## Stated task:
Below are some records; quote exactly the lines from the one that contains "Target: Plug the" through the one that contains "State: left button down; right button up", inclusive, and no others.

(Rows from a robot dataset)
——

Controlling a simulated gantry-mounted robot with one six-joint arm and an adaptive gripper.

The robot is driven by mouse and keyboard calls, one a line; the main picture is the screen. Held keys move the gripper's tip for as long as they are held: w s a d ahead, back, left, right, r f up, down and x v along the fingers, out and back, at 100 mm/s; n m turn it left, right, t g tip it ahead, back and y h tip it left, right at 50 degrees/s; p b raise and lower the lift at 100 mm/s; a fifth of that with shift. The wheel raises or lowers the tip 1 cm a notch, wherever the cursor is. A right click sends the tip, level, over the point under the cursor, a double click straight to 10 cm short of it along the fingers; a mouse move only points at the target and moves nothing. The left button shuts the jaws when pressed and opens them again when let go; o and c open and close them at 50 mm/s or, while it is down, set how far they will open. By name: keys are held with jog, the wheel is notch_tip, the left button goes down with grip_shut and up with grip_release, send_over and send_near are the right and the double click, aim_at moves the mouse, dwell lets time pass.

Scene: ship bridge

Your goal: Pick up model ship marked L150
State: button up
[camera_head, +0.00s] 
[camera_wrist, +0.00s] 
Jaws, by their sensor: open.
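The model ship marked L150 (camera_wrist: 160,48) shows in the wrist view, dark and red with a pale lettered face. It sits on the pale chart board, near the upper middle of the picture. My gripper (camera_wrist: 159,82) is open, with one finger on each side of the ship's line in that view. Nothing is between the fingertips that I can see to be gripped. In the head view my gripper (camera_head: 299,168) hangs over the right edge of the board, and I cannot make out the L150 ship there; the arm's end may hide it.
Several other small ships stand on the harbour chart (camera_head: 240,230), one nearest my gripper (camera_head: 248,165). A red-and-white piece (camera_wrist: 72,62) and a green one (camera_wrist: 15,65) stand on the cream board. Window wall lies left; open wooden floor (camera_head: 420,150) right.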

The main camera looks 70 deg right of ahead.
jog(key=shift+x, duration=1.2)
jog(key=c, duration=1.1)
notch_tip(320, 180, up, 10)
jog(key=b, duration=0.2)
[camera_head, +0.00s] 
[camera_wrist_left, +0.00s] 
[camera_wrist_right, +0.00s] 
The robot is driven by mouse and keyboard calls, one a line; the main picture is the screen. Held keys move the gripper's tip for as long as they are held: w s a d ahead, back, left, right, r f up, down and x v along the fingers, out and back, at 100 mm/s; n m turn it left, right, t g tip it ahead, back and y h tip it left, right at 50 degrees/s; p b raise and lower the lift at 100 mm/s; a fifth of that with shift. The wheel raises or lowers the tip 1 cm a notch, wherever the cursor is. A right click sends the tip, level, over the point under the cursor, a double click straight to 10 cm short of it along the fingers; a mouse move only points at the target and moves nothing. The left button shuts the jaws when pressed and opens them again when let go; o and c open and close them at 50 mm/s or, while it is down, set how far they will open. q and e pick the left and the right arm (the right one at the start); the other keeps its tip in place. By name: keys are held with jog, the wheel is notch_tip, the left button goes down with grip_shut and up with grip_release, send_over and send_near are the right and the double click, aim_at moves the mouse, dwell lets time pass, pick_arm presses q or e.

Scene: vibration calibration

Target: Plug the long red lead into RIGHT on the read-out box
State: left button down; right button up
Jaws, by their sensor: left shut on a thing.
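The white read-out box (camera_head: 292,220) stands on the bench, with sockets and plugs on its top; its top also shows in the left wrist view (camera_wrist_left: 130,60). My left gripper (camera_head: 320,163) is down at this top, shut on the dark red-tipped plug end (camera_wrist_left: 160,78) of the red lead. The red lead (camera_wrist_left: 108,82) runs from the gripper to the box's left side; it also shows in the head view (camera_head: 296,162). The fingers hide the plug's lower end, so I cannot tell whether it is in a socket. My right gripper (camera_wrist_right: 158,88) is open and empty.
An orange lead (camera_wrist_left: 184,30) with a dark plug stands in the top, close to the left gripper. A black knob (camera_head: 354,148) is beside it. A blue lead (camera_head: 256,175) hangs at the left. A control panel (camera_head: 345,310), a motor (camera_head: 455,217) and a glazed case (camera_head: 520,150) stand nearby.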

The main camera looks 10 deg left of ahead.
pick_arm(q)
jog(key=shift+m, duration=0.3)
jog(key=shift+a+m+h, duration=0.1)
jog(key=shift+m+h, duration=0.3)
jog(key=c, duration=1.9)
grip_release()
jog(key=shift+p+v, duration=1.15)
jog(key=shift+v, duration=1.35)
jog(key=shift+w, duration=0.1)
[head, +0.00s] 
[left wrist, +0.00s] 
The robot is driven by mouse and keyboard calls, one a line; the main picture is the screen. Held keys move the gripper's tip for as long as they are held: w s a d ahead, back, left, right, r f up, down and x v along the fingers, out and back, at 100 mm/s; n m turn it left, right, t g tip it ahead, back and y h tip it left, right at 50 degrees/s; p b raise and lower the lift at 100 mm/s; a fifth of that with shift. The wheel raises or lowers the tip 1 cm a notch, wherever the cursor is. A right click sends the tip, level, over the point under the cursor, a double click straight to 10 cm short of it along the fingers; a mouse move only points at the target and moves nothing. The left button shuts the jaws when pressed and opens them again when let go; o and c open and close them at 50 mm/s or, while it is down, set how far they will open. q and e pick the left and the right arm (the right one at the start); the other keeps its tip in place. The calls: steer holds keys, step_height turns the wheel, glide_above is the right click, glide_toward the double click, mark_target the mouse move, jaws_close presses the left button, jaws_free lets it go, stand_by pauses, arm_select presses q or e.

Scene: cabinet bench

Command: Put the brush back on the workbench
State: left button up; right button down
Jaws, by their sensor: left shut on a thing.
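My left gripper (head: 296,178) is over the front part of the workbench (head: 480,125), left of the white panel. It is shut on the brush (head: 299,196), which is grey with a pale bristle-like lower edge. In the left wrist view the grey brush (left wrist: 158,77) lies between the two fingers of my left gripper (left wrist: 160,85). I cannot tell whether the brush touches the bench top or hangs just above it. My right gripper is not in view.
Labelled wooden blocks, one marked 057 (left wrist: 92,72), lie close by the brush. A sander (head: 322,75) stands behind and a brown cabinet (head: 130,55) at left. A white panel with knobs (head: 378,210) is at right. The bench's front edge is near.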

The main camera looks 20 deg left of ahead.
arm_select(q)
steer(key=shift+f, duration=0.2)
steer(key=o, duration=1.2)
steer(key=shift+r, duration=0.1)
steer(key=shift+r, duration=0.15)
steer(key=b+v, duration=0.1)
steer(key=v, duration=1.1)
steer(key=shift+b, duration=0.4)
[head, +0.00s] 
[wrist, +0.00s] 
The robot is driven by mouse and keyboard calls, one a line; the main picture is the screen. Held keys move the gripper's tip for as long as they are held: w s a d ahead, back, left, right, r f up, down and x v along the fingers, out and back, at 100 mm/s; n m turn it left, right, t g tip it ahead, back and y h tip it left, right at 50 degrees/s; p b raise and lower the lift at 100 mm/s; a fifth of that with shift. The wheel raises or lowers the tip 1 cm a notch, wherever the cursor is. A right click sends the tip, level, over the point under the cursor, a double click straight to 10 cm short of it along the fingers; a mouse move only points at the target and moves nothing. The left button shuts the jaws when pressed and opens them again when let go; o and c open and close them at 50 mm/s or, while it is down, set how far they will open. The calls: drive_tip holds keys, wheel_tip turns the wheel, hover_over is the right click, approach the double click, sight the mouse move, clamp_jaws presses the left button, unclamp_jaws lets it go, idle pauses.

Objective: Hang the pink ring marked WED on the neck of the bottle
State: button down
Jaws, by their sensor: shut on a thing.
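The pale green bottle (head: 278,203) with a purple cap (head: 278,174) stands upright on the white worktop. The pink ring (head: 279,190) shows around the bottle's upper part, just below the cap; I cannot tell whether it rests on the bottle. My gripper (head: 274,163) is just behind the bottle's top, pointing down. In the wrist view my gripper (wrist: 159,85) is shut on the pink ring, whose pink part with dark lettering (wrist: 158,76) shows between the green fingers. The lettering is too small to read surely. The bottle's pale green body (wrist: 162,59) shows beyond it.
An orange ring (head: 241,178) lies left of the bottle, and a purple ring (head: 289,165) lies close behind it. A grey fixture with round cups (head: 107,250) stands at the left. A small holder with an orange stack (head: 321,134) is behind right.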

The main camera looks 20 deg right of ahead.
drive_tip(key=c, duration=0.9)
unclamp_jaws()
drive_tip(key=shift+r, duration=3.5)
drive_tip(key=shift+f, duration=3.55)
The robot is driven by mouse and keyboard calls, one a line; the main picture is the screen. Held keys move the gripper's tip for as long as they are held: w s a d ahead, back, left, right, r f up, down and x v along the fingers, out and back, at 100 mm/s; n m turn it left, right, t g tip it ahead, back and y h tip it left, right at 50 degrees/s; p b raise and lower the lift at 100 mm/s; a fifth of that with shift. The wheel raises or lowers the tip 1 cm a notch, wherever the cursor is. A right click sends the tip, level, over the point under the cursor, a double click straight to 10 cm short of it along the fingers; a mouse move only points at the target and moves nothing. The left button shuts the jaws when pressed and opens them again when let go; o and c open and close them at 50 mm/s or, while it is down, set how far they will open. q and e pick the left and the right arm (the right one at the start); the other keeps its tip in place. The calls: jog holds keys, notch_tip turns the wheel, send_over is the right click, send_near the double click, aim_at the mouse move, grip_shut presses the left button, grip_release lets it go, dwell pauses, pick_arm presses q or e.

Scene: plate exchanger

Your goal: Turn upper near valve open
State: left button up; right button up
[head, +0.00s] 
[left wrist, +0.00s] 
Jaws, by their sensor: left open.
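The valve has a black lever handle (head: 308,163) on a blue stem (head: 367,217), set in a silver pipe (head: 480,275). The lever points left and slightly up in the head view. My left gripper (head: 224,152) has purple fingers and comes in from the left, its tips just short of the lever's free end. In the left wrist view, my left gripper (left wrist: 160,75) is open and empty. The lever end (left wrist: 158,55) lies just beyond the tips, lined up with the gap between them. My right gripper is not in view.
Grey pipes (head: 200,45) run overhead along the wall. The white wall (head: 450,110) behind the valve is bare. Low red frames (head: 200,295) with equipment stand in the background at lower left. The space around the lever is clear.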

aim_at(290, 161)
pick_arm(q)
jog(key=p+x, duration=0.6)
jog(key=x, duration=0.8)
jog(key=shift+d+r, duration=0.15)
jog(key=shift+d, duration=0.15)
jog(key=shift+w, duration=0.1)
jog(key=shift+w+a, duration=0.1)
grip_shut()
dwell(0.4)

——

## Answer for the task:
Target: Plug the long red lead into RIGHT on the read-out box
State: left button down; right button up

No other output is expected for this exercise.